Tenemos aquí un problema: al asumir como
punto de partida la estupidez de las masas esas teorías dan por sentado que los
intelectuales que las formulan están por encima de ella. Desde las alturas de semejante trascendencia
el intelectual no percibe que él mismo forma parte de esta idiotez. Por eso
críticos ejemplares como Julien Benda, C. Wright Mills o Russel Jacoby pusieron
de manifiesto cómo los intelectuales públicos o académicos no sólo habían
traicionado a la sociedad abandonando la crítica de la tiranía en nombre de la
seguridad y la privaticidad, sino también asociándose activamente con
ella. Son los intelectuales idiotas quienes
convidan a los tiranos a ejercer la tiranía en favor de la idiotez.

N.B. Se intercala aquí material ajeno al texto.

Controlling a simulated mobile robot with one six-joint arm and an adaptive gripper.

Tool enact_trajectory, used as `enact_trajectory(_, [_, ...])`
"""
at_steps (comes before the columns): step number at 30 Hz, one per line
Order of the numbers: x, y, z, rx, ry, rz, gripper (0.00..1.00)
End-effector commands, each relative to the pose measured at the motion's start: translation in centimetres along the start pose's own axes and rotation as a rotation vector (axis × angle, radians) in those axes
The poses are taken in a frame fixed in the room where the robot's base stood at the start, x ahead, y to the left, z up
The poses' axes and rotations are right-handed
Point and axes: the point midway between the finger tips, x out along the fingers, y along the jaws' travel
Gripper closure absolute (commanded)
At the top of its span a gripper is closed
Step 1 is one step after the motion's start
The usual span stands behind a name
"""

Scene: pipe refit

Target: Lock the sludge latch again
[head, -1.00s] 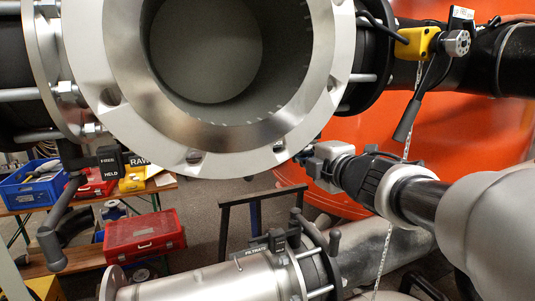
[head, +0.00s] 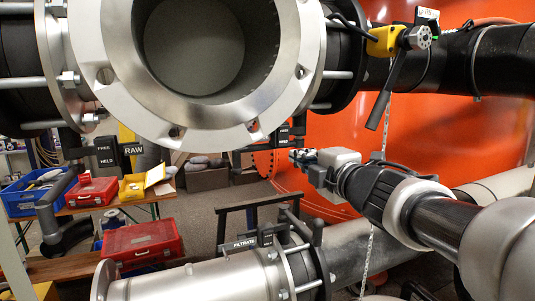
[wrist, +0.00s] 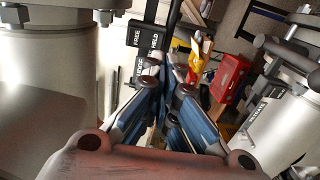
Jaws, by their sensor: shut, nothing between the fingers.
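A black plate marked FREE and HELD (head: 292,133) hangs under the right side of the big flange, just above my fingertips. It also shows in the wrist view (wrist: 150,42), above the fingers. My gripper (head: 296,156) is shut and empty below the flange, fingertips pointing left. In the wrist view its blue fingers (wrist: 152,68) converge close to the plate; contact is unclear.
The big open flange (head: 88,38) fills the top. The RAW plate (head: 108,153) is at left. The FILTRATE pipe (head: 190,280) lies below. A yellow box with a lever (head: 383,41) is at upper right, with a chain near my arm. Toolboxes (head: 140,240) stand at left.

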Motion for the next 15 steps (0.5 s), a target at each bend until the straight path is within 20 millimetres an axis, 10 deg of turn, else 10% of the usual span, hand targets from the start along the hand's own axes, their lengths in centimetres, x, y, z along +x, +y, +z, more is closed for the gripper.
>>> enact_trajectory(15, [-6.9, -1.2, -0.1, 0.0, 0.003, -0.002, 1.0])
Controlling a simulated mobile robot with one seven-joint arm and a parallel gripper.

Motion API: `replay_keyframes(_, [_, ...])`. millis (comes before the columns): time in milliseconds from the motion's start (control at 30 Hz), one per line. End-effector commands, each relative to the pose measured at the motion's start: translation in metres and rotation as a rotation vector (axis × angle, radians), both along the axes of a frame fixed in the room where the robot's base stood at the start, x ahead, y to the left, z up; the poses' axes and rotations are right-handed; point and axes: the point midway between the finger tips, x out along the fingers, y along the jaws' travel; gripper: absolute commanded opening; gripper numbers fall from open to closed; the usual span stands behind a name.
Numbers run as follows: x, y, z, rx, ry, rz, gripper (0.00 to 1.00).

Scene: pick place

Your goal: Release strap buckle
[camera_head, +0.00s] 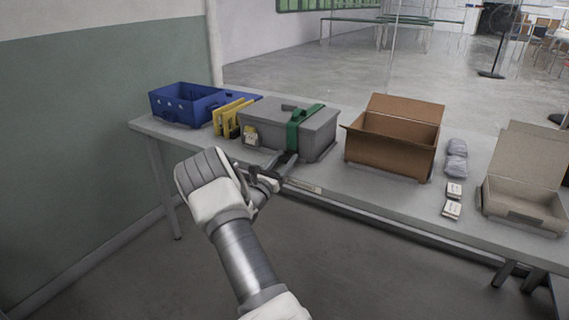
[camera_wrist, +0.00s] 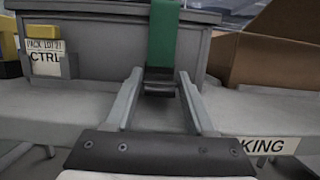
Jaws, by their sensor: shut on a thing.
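A grey lidded case (camera_head: 263,118) stands on the table with a green strap (camera_head: 304,122) over its right part. In the wrist view the strap (camera_wrist: 163,32) hangs down the case's front (camera_wrist: 105,45) to a dark buckle (camera_wrist: 159,88). My gripper (camera_wrist: 160,82) is at the strap's lower end, shut on the buckle, with one finger on each side of it. In the head view my gripper (camera_head: 287,157) is low at the case's front, and the buckle cannot be made out there.
A blue crate (camera_head: 172,105) and yellow holders (camera_head: 222,119) stand left of the case. A tagged item (camera_head: 250,135) sits at its front left. An open brown carton (camera_head: 386,152), grey bundles (camera_head: 456,158), small white boxes (camera_head: 453,209) and an open beige box (camera_head: 513,196) are to the right.

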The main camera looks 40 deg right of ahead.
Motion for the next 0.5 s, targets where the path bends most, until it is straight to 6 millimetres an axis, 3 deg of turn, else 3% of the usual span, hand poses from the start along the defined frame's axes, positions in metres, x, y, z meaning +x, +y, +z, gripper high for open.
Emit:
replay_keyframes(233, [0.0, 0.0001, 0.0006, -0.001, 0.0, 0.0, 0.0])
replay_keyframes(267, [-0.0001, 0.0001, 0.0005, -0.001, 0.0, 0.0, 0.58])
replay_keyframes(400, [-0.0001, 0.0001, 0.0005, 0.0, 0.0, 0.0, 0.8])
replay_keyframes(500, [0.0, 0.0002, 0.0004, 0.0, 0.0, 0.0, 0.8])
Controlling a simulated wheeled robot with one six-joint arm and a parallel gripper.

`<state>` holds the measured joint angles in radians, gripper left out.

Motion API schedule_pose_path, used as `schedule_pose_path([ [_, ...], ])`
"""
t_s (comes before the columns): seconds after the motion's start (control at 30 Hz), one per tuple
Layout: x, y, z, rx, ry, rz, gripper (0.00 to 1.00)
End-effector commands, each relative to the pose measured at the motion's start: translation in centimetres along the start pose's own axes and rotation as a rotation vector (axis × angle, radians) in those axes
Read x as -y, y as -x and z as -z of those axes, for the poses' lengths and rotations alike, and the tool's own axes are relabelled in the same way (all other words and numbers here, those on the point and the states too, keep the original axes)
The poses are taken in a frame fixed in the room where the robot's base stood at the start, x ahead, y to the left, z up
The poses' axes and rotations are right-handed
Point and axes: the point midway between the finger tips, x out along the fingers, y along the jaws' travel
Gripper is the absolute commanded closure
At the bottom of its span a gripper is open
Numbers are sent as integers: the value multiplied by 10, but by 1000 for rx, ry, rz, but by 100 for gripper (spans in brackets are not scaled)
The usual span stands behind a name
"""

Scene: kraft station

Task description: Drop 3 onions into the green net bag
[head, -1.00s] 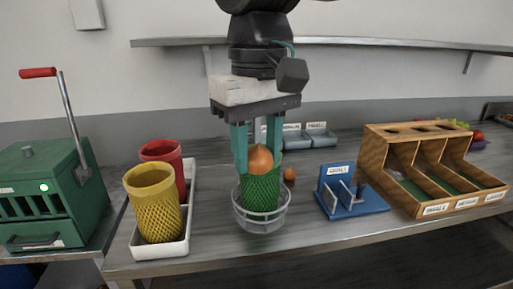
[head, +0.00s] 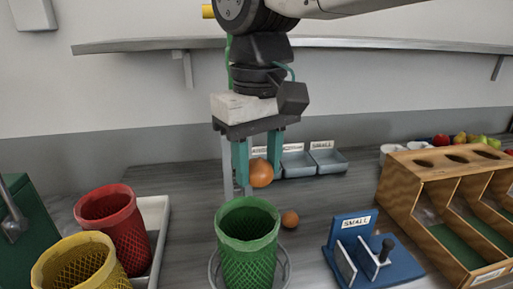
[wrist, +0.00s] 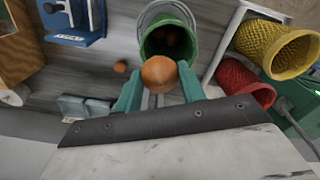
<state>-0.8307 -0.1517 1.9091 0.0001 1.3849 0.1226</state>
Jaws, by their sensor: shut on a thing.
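My gripper (head: 258,172) is shut on a brown onion (head: 262,174), with a teal finger at each side. In the head view the held onion shows above the far rim of the green net bag (head: 248,262), with a gap between. The bag stands upright and open in a wire ring holder (head: 284,274). In the wrist view the held onion (wrist: 160,74) overlaps the near edge of the bag's mouth (wrist: 146,42). Dim brown round shapes show inside the bag; I cannot tell how many. A smaller onion (head: 290,219) lies on the table right of the bag.
Red (head: 114,222) and yellow (head: 80,268) net bags stand in a white tray (head: 158,222) at left. A blue stand (head: 352,232) labelled SMALL and a wooden bin rack (head: 400,195) are at right. Grey bins (head: 328,161) sit behind.

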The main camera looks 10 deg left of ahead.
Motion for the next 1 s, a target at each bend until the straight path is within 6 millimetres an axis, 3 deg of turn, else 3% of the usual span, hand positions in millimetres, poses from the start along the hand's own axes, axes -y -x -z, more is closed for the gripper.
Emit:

Al ignorar los asuntos públicos y no
intentar controlar las fuerzas tiránicas de nuestra época, corremos el riesgo
de que nuestras vidas se condenen a un estado de insignificancia política. El destino de los más de cincuenta millones
de refugiados en el mundo hoy, el destino de hombres y mujeres desnacionalizadas
por las guerras civiles y las diferentes formas de terrorismo estatal y
no-estatal de nuestra época, el destino de seres humanos que por una razón u
otra no pueden ser integrados en el sistema económico y político global, este
destino bien podría llegar a ser el que nos espera a todos nosotros. Para
evitarlo, debemos arrojar suficiente luz sobre el marasmo intelectual, moral,
político y económico que caracteriza nuestra realidad histórica y esclarecer el
camino que nos pueda liberar de este estado de rampante idiotez. Eso significa romper las cadenas que vinculan
epistemológica e institucionalmente la dialéctica del esclarecimiento con los
poderes imperiales, y reformular un
esclarecimiento que no nos enaltezca como imaginarios dueños de la naturaleza
ni como los supuestos libertadores de las naciones. Un esclarecimiento que nos
permita desarrollar, en harmonía con la naturaleza y en cooperación con los humanos,
una existencia libre de la estupidez y la tiranía.